Нас тут пока что интересует не сама эта онтология, а то, что установка на современность предполагает аскезу. Аскеза — это делание себя, и как таковое оно, конечно же, представляет собой одну из форм попечения о себе, или заботы о себе (souci de soi). Но форма эта — уже новоевропейская! Это, похоже, расходится с тем, что Фуко говорит — в первой же лекции ныне публикуемого по-русски курса — о причинах того, почему в Новое время «попечение о себе» оказалось в тени «самопознания». Он дает условное название этой причине: «картезианский момент». Приведем это место полностью: «как мне кажется, причина того, что предписание заботы о себе было забыто, что стерлась память о месте, которое занимал этот принцип в течение почти тысячи лет в античной культуре, эту причину я бы определил — знаю, это неудачное определение, но примем его как чисто условное, — я назвал бы ее „картезианским моментом". Мне кажется, что „картезианский момент" — повторяю, во множестве кавычек — сыграл двоякую роль. Он прибавил философской значимости принципу gnothi seauton (познай самого себя) и, напротив, отнял ее у epimeleia heautou (заботы о себе)».[850]И Фуко объясняет, как это происходило.

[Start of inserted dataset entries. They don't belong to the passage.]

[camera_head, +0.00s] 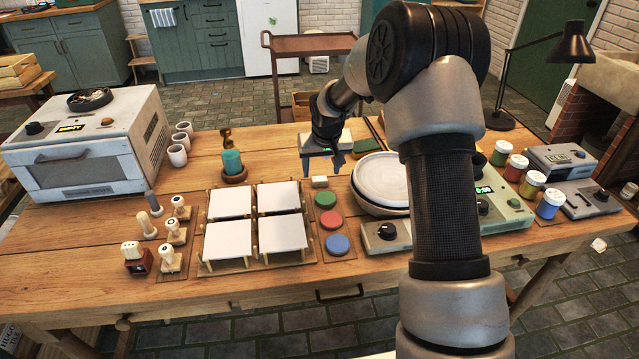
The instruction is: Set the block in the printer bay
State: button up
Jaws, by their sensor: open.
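A small cream block (320,182) lies on the wooden table, just behind the green round pad. My gripper (322,168) points down a little behind and above the block, with its two fingers spread and nothing seen between them. I cannot tell its exact height over the table. A low pale device (308,141) stands partly behind my gripper and may be the printer. No bay can be made out on it, since my gripper and wrist cover part of it.
My arm covers the table right of the stacked plates (380,178). White tiles on a wooden rack (229,203) and green, red and blue pads (333,221) lie in front. A kiln-like oven (90,145) stands left, paint jars (516,167) right.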

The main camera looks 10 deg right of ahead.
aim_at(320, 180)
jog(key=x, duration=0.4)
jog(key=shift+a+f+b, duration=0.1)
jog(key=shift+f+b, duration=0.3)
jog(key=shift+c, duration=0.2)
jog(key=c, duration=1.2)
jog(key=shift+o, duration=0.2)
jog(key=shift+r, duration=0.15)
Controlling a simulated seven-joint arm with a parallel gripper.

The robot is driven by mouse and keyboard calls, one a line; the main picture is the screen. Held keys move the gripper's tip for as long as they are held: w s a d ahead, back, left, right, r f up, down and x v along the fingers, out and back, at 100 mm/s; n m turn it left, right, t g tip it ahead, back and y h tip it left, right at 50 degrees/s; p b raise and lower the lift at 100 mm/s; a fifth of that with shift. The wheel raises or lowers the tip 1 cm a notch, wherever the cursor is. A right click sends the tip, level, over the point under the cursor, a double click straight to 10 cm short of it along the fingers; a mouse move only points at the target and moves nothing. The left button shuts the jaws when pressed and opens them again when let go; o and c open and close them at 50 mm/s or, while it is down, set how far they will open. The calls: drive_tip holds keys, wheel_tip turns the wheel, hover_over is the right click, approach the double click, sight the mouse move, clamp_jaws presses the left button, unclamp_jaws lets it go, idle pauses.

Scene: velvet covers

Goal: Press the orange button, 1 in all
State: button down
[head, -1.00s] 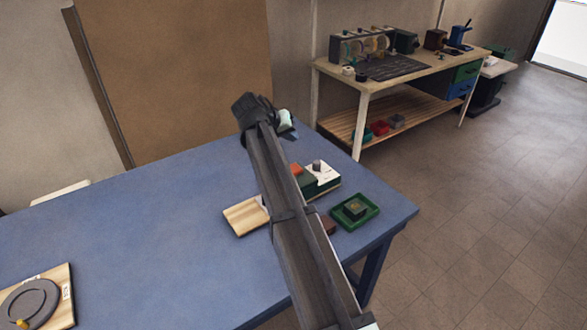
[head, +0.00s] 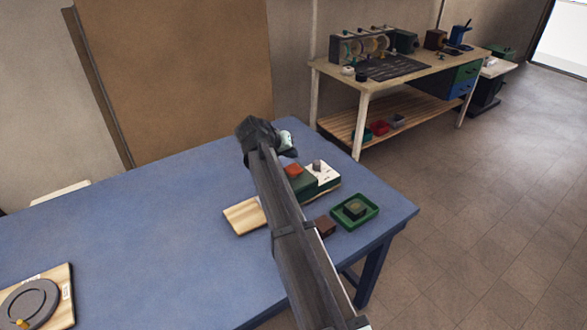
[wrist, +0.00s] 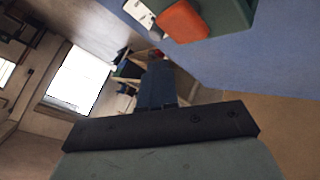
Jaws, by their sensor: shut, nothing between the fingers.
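The orange button (head: 294,170) sits on the dark green box (head: 318,186), beside a white panel with a grey knob. In the wrist view the orange button (wrist: 182,20) shows large at the top, on the edge of the green box (wrist: 232,18). My gripper shows in the wrist view (wrist: 157,72) as narrow shut fingers, empty, with the button above and to their right in the picture. A gap is visible between them and the button. In the head view my wrist is just behind and left of the button, and the fingertips cannot be made out.
A green tray (head: 372,222) with a dark block stands right of the box. A small brown block (head: 325,226) and a wooden board (head: 243,216) lie near my arm. Another board with a grey ring (head: 30,300) is at front left. The middle of the blue table (head: 160,235) is clear.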

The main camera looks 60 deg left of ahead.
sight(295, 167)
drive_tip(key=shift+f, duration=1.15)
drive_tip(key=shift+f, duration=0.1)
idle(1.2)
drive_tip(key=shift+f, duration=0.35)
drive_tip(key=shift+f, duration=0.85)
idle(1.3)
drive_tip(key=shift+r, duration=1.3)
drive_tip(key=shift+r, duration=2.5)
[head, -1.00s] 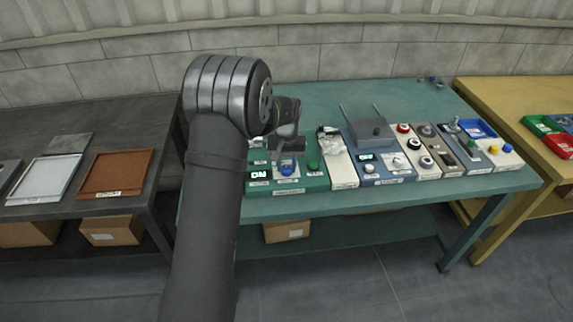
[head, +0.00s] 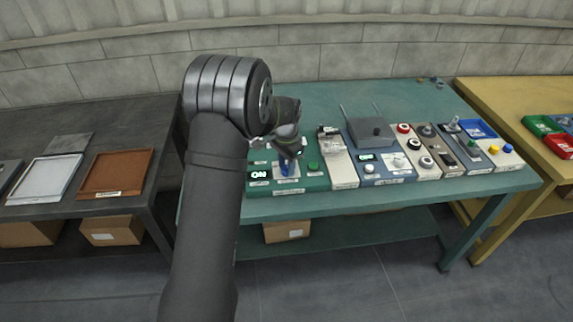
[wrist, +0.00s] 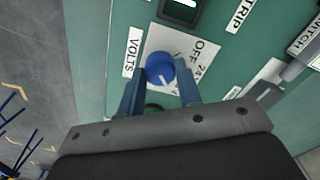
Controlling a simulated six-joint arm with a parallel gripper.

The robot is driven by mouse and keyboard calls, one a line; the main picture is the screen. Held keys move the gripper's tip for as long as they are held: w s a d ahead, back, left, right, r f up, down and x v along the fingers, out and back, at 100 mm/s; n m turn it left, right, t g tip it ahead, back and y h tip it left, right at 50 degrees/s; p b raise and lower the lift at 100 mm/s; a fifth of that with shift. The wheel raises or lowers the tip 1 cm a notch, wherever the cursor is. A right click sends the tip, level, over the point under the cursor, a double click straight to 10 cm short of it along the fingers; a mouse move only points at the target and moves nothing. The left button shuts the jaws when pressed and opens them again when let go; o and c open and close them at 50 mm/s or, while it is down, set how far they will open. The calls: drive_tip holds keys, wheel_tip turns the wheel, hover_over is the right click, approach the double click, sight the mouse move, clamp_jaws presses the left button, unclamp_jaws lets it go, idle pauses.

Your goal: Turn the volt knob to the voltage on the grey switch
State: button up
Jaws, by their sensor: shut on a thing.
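The blue volt knob (wrist: 160,70) sits on a white dial plate (wrist: 183,50) beside a VOLTS label. OFF and part of a number starting with 2 are legible on the plate. A white line on the knob points toward the lower right in the wrist view. My gripper (wrist: 158,77) is shut on the knob, one blue finger on each side. In the head view my gripper (head: 287,152) reaches down onto the knob (head: 284,170) on the green panel. A grey part (wrist: 268,78) shows near a SWITCH label at the right of the wrist view; its marking is unreadable.
Several other panels line the teal table (head: 320,100) to the right. A brown tray (head: 117,174) lies on the dark table.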

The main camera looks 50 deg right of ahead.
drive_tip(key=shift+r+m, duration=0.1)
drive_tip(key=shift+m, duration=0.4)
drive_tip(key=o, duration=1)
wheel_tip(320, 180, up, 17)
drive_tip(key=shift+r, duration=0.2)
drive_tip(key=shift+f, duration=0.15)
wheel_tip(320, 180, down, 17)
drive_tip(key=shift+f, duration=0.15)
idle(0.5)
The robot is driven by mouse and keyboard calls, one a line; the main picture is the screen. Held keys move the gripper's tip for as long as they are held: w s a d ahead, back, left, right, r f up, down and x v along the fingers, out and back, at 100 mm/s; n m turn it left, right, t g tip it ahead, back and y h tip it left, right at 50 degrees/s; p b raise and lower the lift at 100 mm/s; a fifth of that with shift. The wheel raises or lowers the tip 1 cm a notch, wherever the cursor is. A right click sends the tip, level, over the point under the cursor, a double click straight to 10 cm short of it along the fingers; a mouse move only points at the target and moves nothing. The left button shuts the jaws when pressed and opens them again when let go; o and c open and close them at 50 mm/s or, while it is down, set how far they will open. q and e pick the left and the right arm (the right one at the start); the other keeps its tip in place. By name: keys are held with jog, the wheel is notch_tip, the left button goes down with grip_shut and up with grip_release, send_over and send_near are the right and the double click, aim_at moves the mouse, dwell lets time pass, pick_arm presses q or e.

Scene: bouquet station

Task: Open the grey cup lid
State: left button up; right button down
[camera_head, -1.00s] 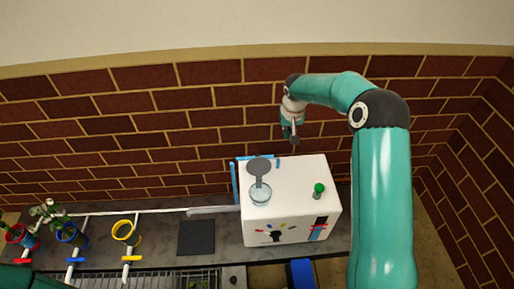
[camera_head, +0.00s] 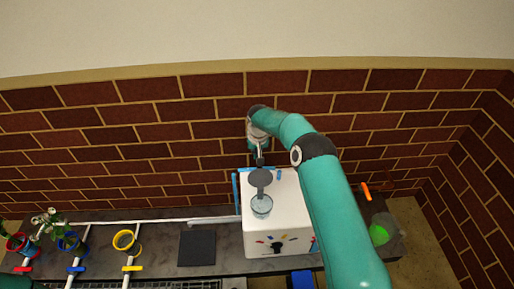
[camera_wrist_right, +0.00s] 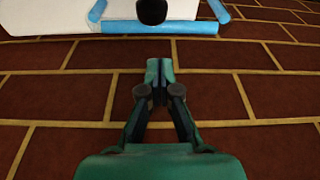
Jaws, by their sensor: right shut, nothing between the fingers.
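The grey cup lid (camera_head: 261,179) is a dark round disc at the back of the clear cup (camera_head: 262,206). It stands away from the cup's mouth, which shows uncovered. The cup is on top of the white box (camera_head: 289,211). My right gripper (camera_head: 259,162) is shut and empty, just behind the lid in the head view; whether it touches the lid cannot be told there. In the right wrist view the shut fingertips (camera_wrist_right: 159,65) are over brick wall, apart from a dark rounded piece (camera_wrist_right: 152,11), probably the lid. My left gripper is out of view.
Blue edging (camera_wrist_right: 160,27) runs along the white box's back. A dark square pad (camera_head: 197,248) lies left of the box. A brick wall (camera_head: 140,135) is close behind. A green object (camera_head: 379,233) is at right.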

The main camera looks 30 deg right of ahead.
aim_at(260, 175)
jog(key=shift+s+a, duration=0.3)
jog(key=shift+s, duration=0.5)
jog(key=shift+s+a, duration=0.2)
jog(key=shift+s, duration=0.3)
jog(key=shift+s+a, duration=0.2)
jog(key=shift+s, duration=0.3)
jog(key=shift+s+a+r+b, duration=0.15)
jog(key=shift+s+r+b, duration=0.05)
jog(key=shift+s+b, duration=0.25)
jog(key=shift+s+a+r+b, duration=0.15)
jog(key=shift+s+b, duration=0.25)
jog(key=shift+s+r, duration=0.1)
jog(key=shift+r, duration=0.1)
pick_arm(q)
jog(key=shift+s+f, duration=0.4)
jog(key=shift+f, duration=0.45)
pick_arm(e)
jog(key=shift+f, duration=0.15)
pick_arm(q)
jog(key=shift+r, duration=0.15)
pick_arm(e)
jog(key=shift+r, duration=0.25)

Во-первых, «картезианский момент прибавил философского веса gnothi seauton (познай самого себя). Действительно, и здесь все очень просто, картезиев ход, тот, что вполне ясно вычитывается из его „Размышлений", помещает в начало, в отправную точку философствования, очевидность — очевидность, как она возникает, т. е. как она дается, как она на самом деле дается сознанию, исключая какое-либо сомнение. [Значит, именно] самосознания, формы сознания, во всяком случае, касается картезианское решение. Кроме того, стоило очевидности собственного существования субъекта сделаться условием доступа к бытию, как именно это сознание самого себя (теперь уже не в форме очевидности, но как несомненность моего собственного существования в качестве субъекта) превращало „познай самого себя[851]в главное условие доступности истины. Разумеется, расстояние между сократовским gnothi seauton и декартовским философским демаршем огромно. Но вы хорошо понимаете, почему после Декарта принцип gnothi seauton как отправная точка философствования мог, начиная с XVII века, быть воспринят рядом философских практик и процедур. Однако если по понятным соображениям картезианское решение повысило философский статус gnothi seauton, в то же самое время оно — и ниже я хотел бы на этом остановиться — очень способствовало тому, чтобы умалить роль принципа заботы о себе, умалить роль и вытеснить его из горизонта современной философской мысли».[852]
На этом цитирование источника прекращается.